Y en definitiva, «que si los reinos estuviesen divididos entre bandos de encontradas familias, lo mejor –nos recomienda Saavedra Fajardo– sería prohibir tales apellidos, y si el pueblo tumultuare por culpa de algún ministro, no hay polvos que más le sosieguen que satisfacelle con su castigo, con el castigo del ministro; pues si la culpa fuese del príncipe del talante hermoso y por mor de su perenne reino, creyendo el pueblo que la culpa es del ministro o de uno de sus magos o presidents, y lo linchase o tomando las armas contra él lo redujese a jirones, la necesidad obliga a dejalle correr con su engaño, cuando ni la razón ni la fuerza se le pueden oponer sin mayores daños de la república; pero no es este el caso, que aquí dejan hecha jirones la república por salvar a este coronado extraño, que bien pudiera acabar atado en la argolla del suplicio nada más con aplicarse un mínimo de rigor{32} por estos pagos.
Si fuese inocente, que no lo es, padecerá la inocencia, pero sin culpa de la república, sin culpa del príncipe.
En estos grandes casos apenas hay remedio sin alguna injusticia, la cual se compensa con el beneficio común, que es inmenso con nada más saber que nos libramos del mayor sueldo de este desdichado reino y con la perorata del canto de sirenas suyo.
¿Qué podemos esperar de estos oligarcas estilo los Requejo, los Pallarés, y los Albertis y los Lleras junto con los Fonts y los Arbós que vienen a preguntarse aquello de «si una nación acaba irremediablemente en un Estado»?{33} ¡Ah!, malditos rufianes revolucionarios desde la oligarquía, pues a eso se dedican cuando no les basta lo que esquilman viviendo licenciosamente y lujosamente, pues también esta clase de hombres busca la manera de crear un nuevo estado de cosas, y o bien pretenden ellos mismos la tiranía o sobornan a algún otro, a la manera como aquél listo de Catilino levantó a Dionisio en Siracusa{34}, pues cuando un hombre es pequeño y es capaz de ser aún menor, suscita una sedición a fin de poder llegar a ser el Único gobernante, como parece haber hecho Pausanías en Esparta{35}, pues de este fotógrafo de espinas, ni de sus rufianes, nunca podremos decir que quiso ser mayor porque ya era grande, sino que quiso ser el Único para ser incomparable aunque fuese en lo menor y lo más pequeñito.
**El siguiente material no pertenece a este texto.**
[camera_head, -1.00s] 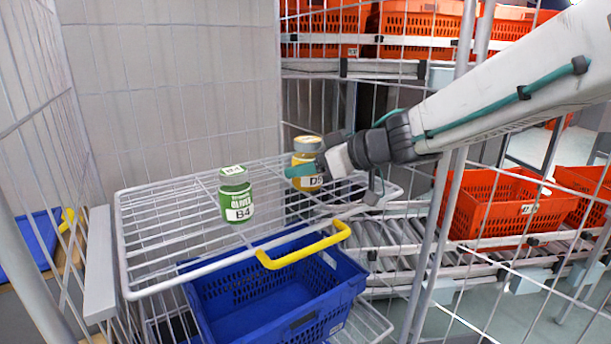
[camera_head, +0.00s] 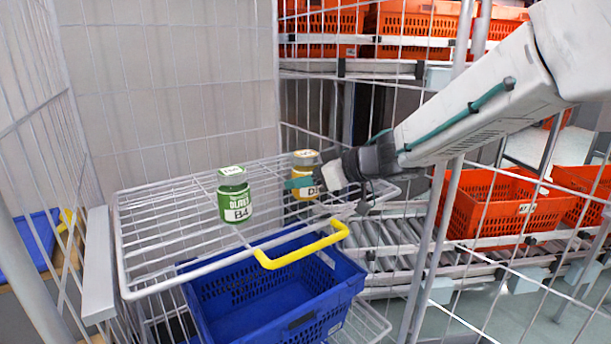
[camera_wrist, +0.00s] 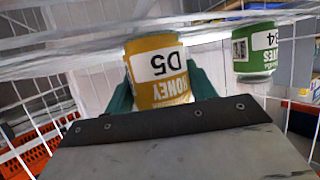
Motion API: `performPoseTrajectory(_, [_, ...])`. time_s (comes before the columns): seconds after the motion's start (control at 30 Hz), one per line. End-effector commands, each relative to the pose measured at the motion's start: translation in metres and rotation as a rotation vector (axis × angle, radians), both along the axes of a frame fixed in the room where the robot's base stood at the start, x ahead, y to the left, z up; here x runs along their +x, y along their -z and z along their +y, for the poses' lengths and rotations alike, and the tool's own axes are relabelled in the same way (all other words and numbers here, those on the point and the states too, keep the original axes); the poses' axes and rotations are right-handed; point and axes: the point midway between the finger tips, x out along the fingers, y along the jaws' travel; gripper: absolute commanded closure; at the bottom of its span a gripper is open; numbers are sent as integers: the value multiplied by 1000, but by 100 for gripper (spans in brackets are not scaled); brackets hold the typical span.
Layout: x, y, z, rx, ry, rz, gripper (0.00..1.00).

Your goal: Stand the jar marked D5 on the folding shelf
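The jar looks upright. I cannot tell whether its base touches the wires.
A green jar marked B4 (camera_head: 234,195) stands on the shelf left of the D5 jar. Mesh walls enclose the shelf. Orange totes (camera_head: 490,205) are on the right. The shelf's left part is clear.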

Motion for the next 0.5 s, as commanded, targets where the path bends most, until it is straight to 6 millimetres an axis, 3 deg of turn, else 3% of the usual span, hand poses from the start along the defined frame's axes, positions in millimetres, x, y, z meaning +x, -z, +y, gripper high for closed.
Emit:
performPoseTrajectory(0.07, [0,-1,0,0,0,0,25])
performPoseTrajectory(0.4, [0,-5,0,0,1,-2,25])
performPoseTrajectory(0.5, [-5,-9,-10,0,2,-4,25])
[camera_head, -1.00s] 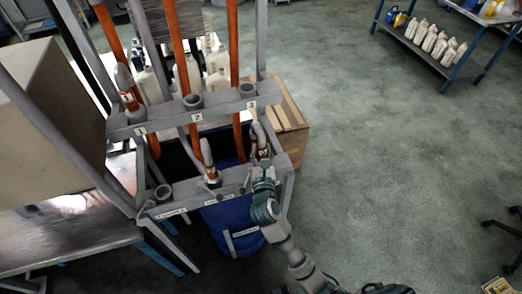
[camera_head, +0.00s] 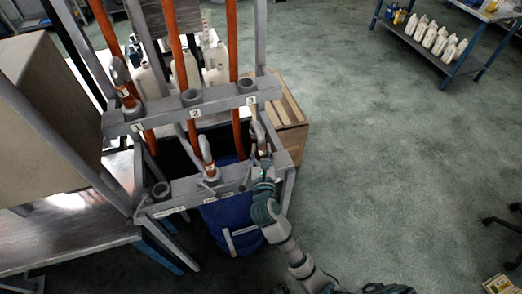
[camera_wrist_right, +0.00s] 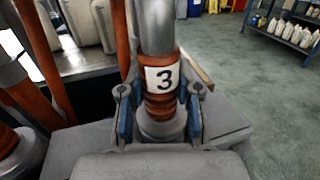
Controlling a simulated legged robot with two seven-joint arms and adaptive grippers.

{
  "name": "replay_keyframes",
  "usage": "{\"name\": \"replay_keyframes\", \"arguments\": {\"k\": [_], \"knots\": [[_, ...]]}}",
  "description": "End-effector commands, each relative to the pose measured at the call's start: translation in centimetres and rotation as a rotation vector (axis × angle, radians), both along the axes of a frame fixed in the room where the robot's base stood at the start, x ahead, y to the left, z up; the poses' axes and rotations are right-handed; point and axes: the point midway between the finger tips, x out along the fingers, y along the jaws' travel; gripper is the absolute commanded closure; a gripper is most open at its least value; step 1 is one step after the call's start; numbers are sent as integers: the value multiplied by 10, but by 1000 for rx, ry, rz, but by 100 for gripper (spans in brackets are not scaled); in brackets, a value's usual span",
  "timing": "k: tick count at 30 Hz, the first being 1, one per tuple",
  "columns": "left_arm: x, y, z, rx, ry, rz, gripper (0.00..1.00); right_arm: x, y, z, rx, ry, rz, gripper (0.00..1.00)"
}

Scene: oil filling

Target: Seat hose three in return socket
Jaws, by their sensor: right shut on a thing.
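Hose three's nozzle (camera_head: 258,139) has a grey spout and orange collar. It stands nearly upright at the right end of the lower rail (camera_head: 232,177). My right gripper (camera_head: 261,162) is shut on it; in the right wrist view, the gripper's fingers (camera_wrist_right: 160,104) sit on both sides of the collar, below its "3" label (camera_wrist_right: 163,79). The collar's lower end meets a grey socket ring (camera_wrist_right: 163,128); how deep it sits is hidden. The lower rail's labels are too small to read. The upper rail's socket marked 3 (camera_head: 247,87) looks empty. My left gripper is not in view.
Another nozzle (camera_head: 207,160) stands in the lower rail's middle, and hose one's nozzle (camera_head: 124,84) in the upper rail. Sockets at the lower left (camera_head: 161,191) and upper middle (camera_head: 190,97) are empty. A blue barrel (camera_head: 229,218) stands below.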

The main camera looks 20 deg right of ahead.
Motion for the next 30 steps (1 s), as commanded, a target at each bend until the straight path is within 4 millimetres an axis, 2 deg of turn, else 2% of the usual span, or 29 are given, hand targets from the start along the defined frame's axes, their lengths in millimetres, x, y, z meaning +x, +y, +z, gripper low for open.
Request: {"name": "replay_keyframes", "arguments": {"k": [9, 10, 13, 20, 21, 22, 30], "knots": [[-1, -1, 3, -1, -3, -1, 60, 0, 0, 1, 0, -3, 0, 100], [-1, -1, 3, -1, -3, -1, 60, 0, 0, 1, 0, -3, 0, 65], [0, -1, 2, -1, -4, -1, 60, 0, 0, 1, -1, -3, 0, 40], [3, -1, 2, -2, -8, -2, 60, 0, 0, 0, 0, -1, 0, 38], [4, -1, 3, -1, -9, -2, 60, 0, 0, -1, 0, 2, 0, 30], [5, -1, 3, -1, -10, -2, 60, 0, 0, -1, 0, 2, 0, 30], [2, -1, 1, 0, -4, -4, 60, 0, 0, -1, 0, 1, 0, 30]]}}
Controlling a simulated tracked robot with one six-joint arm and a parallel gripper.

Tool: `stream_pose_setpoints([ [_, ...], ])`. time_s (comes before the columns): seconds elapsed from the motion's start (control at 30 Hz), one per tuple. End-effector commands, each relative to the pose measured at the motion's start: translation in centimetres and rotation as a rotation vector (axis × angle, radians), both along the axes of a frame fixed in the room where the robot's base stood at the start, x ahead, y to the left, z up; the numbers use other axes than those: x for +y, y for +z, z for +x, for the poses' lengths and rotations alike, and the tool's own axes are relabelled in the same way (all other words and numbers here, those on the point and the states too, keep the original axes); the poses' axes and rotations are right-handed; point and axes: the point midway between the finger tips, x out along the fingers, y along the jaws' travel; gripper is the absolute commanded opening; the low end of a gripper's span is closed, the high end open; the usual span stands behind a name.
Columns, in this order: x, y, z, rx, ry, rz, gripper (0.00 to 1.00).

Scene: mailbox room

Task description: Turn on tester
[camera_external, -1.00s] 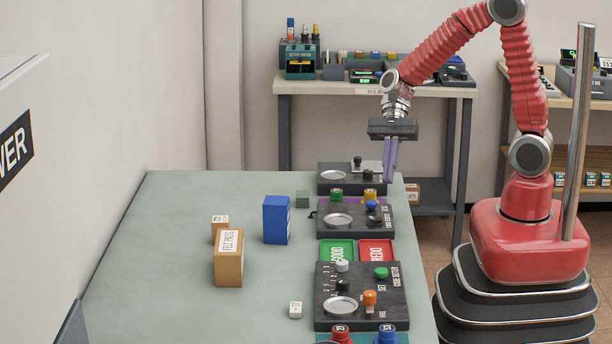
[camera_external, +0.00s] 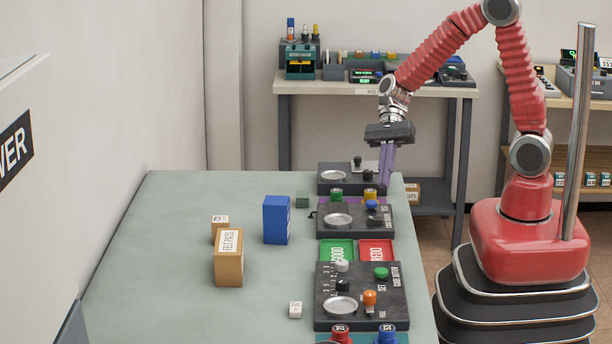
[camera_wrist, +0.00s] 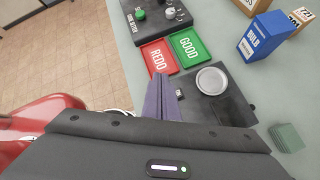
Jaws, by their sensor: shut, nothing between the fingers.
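My gripper (camera_external: 386,180) is shut and empty, with its purple fingers pointing down over the right side of the far panels. In the wrist view its fingers (camera_wrist: 162,90) are together beside a dark panel (camera_wrist: 237,92) with a round silver plate. In the outside view, this panel (camera_external: 330,229) carries a plate and a blue knob (camera_external: 372,204) on its right. A further dark panel (camera_external: 325,186) with a plate and black knobs lies behind it. I cannot read which panel is the tester. My gripper hides part of the panel in the wrist view.
Green GOOD (camera_external: 337,251) and red REDO (camera_external: 377,252) trays lie in front of that panel. The code setter panel (camera_external: 390,300) is nearer. A blue box (camera_external: 276,220) and brown box (camera_external: 228,260) stand left. The left bench is mostly clear.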

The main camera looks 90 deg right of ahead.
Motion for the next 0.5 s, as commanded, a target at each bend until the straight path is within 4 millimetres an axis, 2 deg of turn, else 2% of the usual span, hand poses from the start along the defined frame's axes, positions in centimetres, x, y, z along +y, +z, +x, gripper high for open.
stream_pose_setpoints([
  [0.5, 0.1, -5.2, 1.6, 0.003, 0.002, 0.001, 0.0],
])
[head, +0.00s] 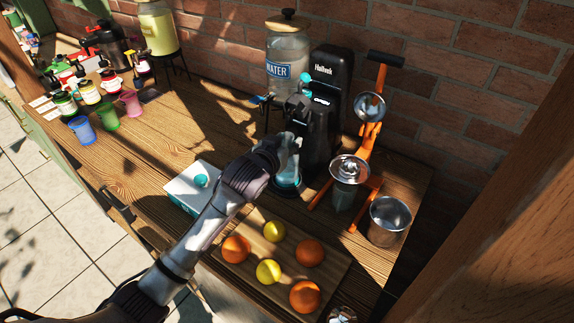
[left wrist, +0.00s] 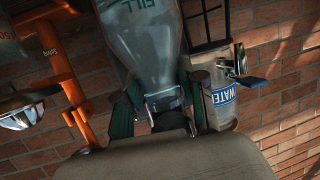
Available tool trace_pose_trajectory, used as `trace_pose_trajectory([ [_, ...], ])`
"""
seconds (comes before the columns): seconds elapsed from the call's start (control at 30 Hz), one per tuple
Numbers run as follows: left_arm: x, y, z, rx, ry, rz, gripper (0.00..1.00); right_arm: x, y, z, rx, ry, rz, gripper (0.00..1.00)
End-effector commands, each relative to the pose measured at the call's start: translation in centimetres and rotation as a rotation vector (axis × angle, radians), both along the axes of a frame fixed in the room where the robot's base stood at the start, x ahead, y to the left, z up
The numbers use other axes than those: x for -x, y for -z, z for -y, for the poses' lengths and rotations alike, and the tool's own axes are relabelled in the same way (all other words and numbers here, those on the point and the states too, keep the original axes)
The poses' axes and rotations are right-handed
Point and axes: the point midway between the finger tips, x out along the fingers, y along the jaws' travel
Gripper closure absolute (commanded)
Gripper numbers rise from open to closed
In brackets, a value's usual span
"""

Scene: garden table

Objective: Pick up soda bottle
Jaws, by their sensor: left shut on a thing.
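The soda bottle (head: 291,160), clear with a teal base, is upright in front of the black soda maker (head: 333,85). In the left wrist view the bottle (left wrist: 148,45) appears upside down, with the word FILL on it. My left gripper (head: 297,108) is shut on the bottle's neck, and its fingers (left wrist: 165,103) show on either side of the neck in the wrist view. I cannot tell whether the bottle's base touches the soda maker. My right gripper is not in view.
An orange juicer press (head: 368,135) and a metal cup (head: 389,215) stand to the right. A water dispenser (head: 288,62) stands behind. A wooden board (head: 290,245) with oranges and lemons lies in front. A white box (head: 188,190) is left of my arm. Cups and syrup bottles stand far left.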

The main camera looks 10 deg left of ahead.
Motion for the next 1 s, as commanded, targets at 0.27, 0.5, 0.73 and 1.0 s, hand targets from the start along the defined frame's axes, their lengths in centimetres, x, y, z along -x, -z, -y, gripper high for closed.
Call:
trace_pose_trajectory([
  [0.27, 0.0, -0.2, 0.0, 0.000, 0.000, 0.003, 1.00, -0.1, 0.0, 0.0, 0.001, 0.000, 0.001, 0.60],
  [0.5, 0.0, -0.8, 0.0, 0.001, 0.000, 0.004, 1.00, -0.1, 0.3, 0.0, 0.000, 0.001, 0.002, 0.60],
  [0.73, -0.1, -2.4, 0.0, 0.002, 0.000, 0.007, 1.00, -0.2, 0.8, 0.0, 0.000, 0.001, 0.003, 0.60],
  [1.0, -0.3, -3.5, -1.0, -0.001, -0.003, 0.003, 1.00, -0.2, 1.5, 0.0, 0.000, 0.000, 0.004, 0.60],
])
Estos jovis labiadores no ignoran con todo, que la caída de una gran república y de sus aristocracias se debe principalmente a una desviación de la justicia en la estructura misma de su Constitución{36}.
Que gran verdad es esta, pues en aquél gobierno no había «una buena mezcla entre oligarcas y demócratas, sino que lo único que habían eran oligarcas disfrazados todos de demócratas –cosa que ya supo ver por aquí hace mucho Don Joaquín Costa–, y que entrambos tuvieron al pueblo llano con la oreja pegada al televisor, esa argolla incruenta del suplicio de la plebs. Aquí el Estado no parece aquél círculo de hombres kelsenianos, «entre los cuales la realidad o la posibilidad del entendimiento alcanza un grado mayor que entre otros hombres»{37}. Aquí el consenso se llama por ahora «siempre pierde España»... Y sin embargo y tal y como están las cosas, sería excusada la culpa de estos ministros si por aplacar a las furias de esa multitud escasa de catilinos se «le deja hacer cabeza de la sedición para reducilla en habiendo quebrado su furia. Con este intento Spurina consintió en un motín, viéndose obligado a él, y que así tendría más autoridad su parecer.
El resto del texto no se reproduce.